** Begin COLLECTED MATERIAL **

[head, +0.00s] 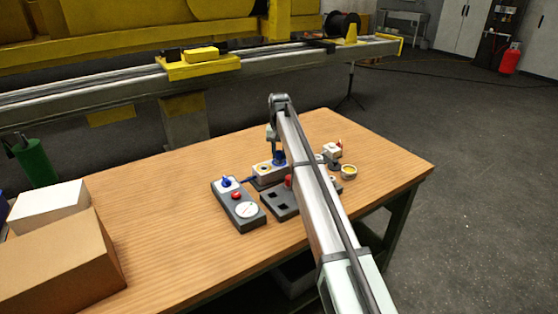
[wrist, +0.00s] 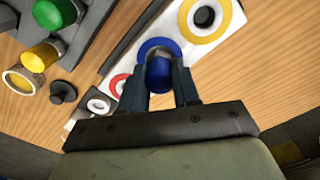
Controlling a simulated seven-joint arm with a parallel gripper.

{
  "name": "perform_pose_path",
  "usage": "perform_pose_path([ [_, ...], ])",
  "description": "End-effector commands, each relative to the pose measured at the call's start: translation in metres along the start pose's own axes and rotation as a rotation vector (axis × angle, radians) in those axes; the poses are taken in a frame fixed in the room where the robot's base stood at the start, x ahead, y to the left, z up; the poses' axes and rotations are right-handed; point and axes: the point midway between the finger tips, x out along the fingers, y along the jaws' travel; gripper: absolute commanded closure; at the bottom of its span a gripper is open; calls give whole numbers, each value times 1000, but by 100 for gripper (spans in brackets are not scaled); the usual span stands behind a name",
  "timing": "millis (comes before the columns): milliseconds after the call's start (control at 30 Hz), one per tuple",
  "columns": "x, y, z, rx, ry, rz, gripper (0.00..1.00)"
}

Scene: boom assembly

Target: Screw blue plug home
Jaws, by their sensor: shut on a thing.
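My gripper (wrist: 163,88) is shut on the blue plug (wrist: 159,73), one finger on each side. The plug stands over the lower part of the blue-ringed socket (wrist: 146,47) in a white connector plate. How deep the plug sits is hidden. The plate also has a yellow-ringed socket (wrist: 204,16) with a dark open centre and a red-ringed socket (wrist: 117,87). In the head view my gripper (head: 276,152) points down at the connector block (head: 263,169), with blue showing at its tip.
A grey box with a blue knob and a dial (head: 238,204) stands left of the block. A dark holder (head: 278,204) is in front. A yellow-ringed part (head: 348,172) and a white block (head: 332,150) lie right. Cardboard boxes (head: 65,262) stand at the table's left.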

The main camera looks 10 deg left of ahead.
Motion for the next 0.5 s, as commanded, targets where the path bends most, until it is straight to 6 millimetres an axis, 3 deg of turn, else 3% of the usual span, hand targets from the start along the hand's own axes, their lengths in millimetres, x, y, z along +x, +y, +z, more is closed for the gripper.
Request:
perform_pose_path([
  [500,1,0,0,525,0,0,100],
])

** End COLLECTED MATERIAL **

→ WRITTEN REQUEST
Reproduce the material word for word. Any pictures should be left out of the copy.

→ TASK RESPONSE
[head, +0.00s] 
[wrist, +0.00s] 
Controlling a simulated seven-joint arm with a parallel gripper.

{
  "name": "perform_pose_path",
  "usage": "perform_pose_path([ [_, ...], ])",
  "description": "End-effector commands, each relative to the pose measured at the call's start: translation in metres along the start pose's own axes and rotation as a rotation vector (axis × angle, radians) in those axes; the poses are taken in a frame fixed in the room where the robot's base stood at the start, x ahead, y to the left, z up; the poses' axes and rotations are right-handed; point and axes: the point midway between the finger tips, x out along the fingers, y along the jaws' travel; gripper: absolute commanded closure; at the bottom of its span a gripper is open; calls give whole numbers, each value times 1000, but by 100 for gripper (spans in brackets are not scaled); the usual span stands behind a name",
  "timing": "millis (comes before the columns): milliseconds after the call's start (control at 30 Hz), one per tuple",
  "columns": "x, y, z, rx, ry, rz, gripper (0.00..1.00)"
}

Scene: boom assembly

Target: Screw blue plug home
Jaws, by their sensor: shut on a thing.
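My gripper (wrist: 163,88) is shut on the blue plug (wrist: 159,73), one finger on each side. The plug stands over the lower part of the blue-ringed socket (wrist: 146,47) in a white connector plate. How deep the plug sits is hidden. The plate also has a yellow-ringed socket (wrist: 204,16) with a dark open centre and a red-ringed socket (wrist: 117,87). In the head view my gripper (head: 276,152) points down at the connector block (head: 263,169), with blue showing at its tip.
A grey box with a blue knob and a dial (head: 238,204) stands left of the block. A dark holder (head: 278,204) is in front. A yellow-ringed part (head: 348,172) and a white block (head: 332,150) lie right. Cardboard boxes (head: 65,262) stand at the table's left.

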The main camera looks 10 deg left of ahead.
Motion for the next 0.5 s, as commanded, targets where the path bends most, until it is straight to 6 millimetres an axis, 3 deg of turn, else 3% of the usual span, hand targets from the start along the hand's own axes, their lengths in millimetres, x, y, z along +x, +y, +z, more is closed for the gripper.
Request:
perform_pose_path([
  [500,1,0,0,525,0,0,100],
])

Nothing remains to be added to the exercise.